In 2011, Bowyer was in demand in the garage and moved to Michael Waltrip Racing (MWR), where he rewrote the performance expectations of first-year drivers and teams. Bowyer won the road-course race at Sonoma (Calif.) Raceway, then won the Richmond (Va.) International Raceway and Charlotte (N.C.) Motor Speedway races in the fall. Bowyer finished second in points that season. In 2013 at MWR, he posted 10 top-five results on his way to a seventh-place finish in the standings. The 2014 season saw the team and organization struggle, but Bowyer put up five top-five and 15-top-10 finishes.

Bowyer’s 2015 season began with promise, but MWR co-owner Rob Kauffman announced in August he was closing the team at the end of the season. That left Bowyer looking for a place to race in 2016.

“It was like one door was closing and, as you were getting over the shock, another opened to probably the best opportunity of my life,” Bowyer said, referring to SHR’s decision to hire him to replace Stewart in 2017.

While waiting for his 2017 driving duties to begin, Bowyer drove for HScott Racing as he helped the upstart team. The results certainly didn’t reflect his abilities, but Bowyer hasn’t lost any of the skills that made him one of the sport’s top drivers when he was in equal equipment to his competitors.

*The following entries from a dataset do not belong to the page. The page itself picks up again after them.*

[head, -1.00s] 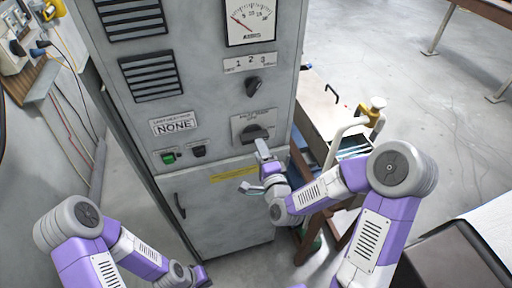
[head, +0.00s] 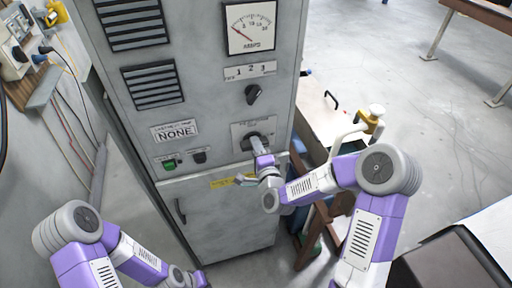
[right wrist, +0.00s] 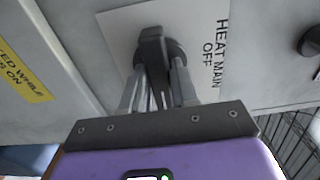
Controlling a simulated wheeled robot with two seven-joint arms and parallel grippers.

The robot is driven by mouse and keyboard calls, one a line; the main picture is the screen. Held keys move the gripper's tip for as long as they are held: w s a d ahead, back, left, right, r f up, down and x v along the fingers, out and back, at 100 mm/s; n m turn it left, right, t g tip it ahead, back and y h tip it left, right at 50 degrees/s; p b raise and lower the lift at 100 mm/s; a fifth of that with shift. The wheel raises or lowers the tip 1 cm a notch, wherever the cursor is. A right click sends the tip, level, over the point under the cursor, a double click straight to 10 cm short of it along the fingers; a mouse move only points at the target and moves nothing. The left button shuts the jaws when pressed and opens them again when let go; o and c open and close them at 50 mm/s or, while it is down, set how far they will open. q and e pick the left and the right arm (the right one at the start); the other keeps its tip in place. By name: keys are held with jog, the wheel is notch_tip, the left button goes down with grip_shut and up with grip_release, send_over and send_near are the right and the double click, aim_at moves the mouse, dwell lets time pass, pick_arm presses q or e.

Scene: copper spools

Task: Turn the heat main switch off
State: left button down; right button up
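The heat main switch is a dark rotary knob on a light plate (head: 240,130) on the grey cabinet. In the right wrist view its handle (right wrist: 152,45) lies crosswise to the label "HEAT MAIN OFF" (right wrist: 214,45), not pointing at OFF. My right gripper (head: 258,143) is at the switch and covers part of it. In the right wrist view its fingers (right wrist: 156,82) are apart, one on each side of the handle, with gaps showing. My left gripper (head: 198,279) hangs low at the bottom, away from the cabinet; its fingers are not clear.
Above the switch are a smaller dark knob (head: 253,94) and a dial gauge (head: 250,27). A green button (head: 170,164) and a yellow label (head: 222,183) are nearby. A cart (head: 325,115) stands right of the cabinet. Open floor lies beyond.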

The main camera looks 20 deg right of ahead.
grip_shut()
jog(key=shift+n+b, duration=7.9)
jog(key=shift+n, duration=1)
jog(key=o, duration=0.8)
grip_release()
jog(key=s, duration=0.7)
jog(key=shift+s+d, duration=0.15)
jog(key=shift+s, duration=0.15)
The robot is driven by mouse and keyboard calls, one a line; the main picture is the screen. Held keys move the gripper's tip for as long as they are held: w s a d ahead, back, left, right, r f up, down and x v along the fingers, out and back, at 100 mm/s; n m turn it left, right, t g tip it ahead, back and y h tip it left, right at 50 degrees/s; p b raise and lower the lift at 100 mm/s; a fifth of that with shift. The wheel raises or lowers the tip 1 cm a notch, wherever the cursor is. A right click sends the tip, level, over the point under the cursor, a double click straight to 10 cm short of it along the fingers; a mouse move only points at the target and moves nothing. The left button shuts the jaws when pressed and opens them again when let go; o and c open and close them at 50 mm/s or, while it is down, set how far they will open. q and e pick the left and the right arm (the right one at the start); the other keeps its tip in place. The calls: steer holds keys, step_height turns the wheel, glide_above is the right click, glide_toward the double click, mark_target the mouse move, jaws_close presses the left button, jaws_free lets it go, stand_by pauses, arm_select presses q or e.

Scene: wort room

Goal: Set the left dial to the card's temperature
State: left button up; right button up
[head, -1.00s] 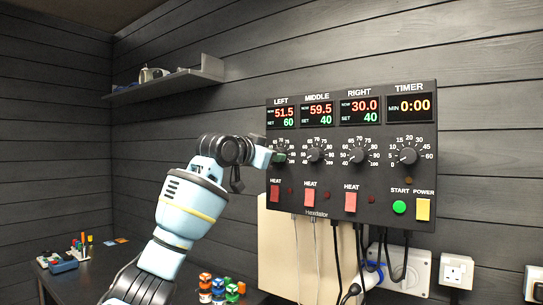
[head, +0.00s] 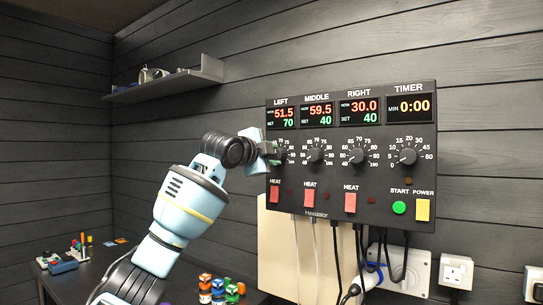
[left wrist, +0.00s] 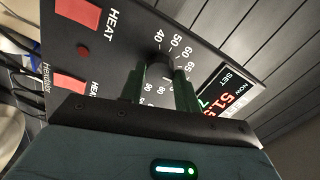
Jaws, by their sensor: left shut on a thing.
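The left dial (head: 283,157) is on the black control panel (head: 330,185), under the LEFT display (head: 282,117), which reads NOW 51.5 and SET 70. My left gripper (head: 273,153) is shut on the dial's knob and hides much of it. In the left wrist view, the dark knob (left wrist: 163,62) shows between the two green fingers, with scale numbers around it. The dial's pointer cannot be made out. No card with a readable temperature is in view. My right gripper is not in view.
The middle dial (head: 318,151) and right dial (head: 357,151) are close to the right, with red HEAT switches (head: 309,197) below. Cables hang under the panel. A shelf (head: 170,84) is on the back wall. Small colored items stand on the dark table (head: 190,292).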

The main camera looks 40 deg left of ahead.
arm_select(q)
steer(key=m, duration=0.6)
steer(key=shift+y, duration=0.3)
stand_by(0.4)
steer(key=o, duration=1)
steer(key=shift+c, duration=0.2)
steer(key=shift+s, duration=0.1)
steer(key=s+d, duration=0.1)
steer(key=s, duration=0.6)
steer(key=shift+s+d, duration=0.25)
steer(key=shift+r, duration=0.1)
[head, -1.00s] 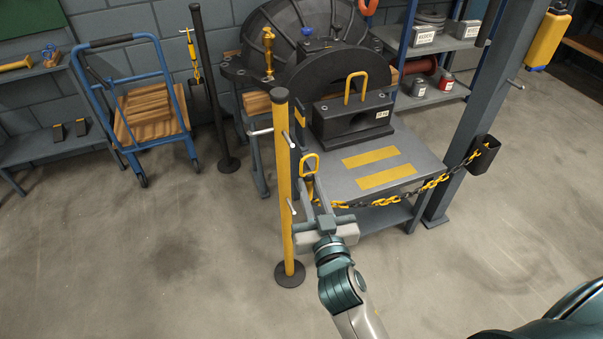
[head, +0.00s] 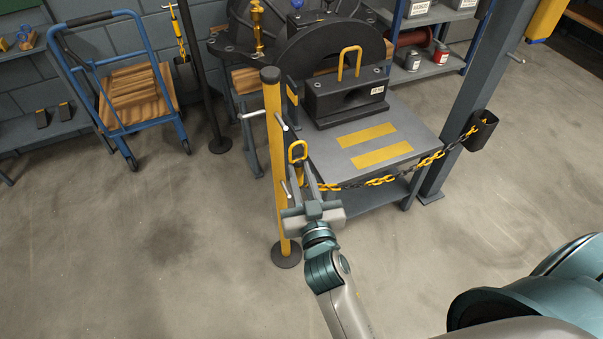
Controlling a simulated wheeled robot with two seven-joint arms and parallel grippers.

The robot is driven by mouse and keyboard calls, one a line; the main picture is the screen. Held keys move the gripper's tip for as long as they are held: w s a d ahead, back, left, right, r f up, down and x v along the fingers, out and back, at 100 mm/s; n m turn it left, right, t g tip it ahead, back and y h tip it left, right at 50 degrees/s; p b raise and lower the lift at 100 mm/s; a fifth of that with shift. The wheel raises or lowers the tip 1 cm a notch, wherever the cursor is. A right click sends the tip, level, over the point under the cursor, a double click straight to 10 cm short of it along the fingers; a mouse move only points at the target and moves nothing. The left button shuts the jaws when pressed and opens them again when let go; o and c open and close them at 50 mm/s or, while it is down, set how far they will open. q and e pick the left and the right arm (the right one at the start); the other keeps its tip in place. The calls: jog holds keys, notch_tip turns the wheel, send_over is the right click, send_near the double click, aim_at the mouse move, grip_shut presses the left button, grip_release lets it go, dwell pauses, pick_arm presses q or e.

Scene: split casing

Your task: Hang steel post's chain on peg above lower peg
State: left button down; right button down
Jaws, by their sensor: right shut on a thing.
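The yellow post (head: 273,165) stands upright on a round black base. A peg sticks out left near its top (head: 252,115), an upper peg (head: 281,122) points toward the right, and a lower peg (head: 287,188) sits further down. The yellow-and-black chain (head: 383,180) sags from the black holder (head: 482,130) on the grey steel post (head: 462,110) to my right gripper (head: 303,173). That gripper is shut on the chain's end piece, with its yellow loop (head: 298,151) above the fingers. The loop appears just right of the yellow post, between upper and lower pegs in the picture. My left gripper is out of view.
A grey work table (head: 350,185) with yellow stripes and a black block (head: 346,100) stands right behind the yellow post. A dark post (head: 203,80) and a blue cart (head: 165,100) stand at the back left. The floor in front is clear.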

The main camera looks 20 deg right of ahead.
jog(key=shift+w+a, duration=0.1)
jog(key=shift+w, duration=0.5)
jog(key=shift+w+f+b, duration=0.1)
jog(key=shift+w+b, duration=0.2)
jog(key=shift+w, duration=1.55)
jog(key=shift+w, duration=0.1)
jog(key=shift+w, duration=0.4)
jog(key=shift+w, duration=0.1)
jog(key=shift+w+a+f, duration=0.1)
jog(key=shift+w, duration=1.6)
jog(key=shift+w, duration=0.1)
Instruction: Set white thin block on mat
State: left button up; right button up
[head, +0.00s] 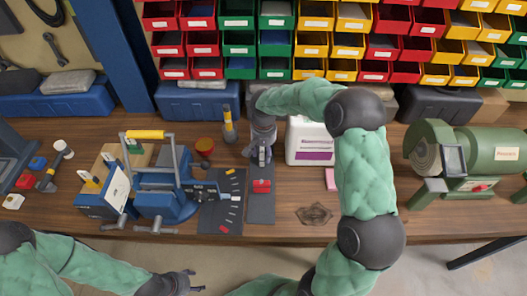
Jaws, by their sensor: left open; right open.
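Two dark grey mats lie side by side on the bench: a wider one (208,222) with several small white and red pieces or marks on it, and a narrow one (261,210) with a red block (262,186). I cannot single out the white thin block with certainty; a small flat white piece (14,202) lies at the far left. My right gripper (262,158) is open, pointing down at the back end of the narrow mat, just behind the red block. My left gripper (190,282) is open and low, in front of the bench edge, apart from the mats.
A white and purple container (309,146), a pink block (331,179) and a green machine (490,152) are on the right. Coloured bins (290,40) line the back.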

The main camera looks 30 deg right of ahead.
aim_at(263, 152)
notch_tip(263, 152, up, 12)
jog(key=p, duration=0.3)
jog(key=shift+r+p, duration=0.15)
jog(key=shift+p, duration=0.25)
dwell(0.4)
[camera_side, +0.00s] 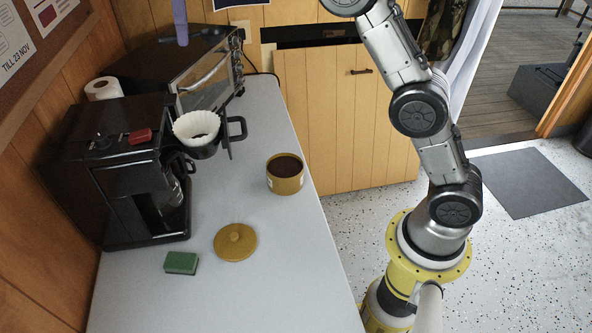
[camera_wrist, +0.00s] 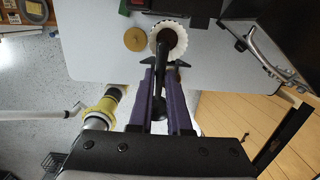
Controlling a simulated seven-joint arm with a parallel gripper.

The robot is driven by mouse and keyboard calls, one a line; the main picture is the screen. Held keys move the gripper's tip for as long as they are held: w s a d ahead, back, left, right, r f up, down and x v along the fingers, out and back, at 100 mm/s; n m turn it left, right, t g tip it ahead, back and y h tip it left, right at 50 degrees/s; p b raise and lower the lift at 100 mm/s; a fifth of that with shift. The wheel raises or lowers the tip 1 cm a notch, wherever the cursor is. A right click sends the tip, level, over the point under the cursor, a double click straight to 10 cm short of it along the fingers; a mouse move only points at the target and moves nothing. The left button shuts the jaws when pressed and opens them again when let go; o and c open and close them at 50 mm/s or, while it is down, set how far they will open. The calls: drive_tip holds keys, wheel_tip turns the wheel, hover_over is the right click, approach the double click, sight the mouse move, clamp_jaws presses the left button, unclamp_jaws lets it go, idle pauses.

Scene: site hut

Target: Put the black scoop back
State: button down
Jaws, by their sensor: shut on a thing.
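In the wrist view my gripper (camera_wrist: 160,72), with purple fingers, is shut on the long handle of the black scoop (camera_wrist: 160,52). The scoop reaches out past the fingertips and its end overlaps the white paper filter (camera_wrist: 182,38). In the side view a purple finger of my gripper (camera_side: 181,22) shows at the top edge, high above the counter. The ochre canister (camera_side: 285,181), full of brown grounds, stands open on the counter. Its lid (camera_side: 235,242) lies apart, nearer the camera. I cannot tell what the scoop holds.
The white filter (camera_side: 196,124) sits in a black holder beside the black coffee machine (camera_side: 112,150). A black oven (camera_side: 200,75) stands at the back. A green sponge (camera_side: 181,262) lies near the lid. The counter (camera_side: 290,270) is clear around the canister.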

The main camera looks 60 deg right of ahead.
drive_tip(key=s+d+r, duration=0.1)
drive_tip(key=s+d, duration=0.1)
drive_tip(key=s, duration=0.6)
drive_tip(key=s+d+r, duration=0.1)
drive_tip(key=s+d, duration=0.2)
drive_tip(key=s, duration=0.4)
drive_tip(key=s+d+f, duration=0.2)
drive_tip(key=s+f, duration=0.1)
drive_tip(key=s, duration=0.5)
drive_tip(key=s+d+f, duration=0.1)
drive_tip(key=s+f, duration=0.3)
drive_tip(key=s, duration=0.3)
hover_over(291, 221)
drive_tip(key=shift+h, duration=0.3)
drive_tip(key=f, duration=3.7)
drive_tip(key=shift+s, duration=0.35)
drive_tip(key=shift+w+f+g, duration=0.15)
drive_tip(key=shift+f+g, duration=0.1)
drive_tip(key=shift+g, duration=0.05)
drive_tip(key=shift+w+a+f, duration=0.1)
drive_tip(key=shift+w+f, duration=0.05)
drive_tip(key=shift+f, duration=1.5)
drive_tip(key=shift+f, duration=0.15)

“It’s been tough the last two years, not running the way I know I can run,” he said. “But, that’s made me tougher and even more appreciative of what I’ve had and will have in my career. I know I’m going back to victory lane and, when that happens, it’s going to be even sweeter knowing all that we’ve been through.”

When that happens, everyone will welcome back Clint Bowyer.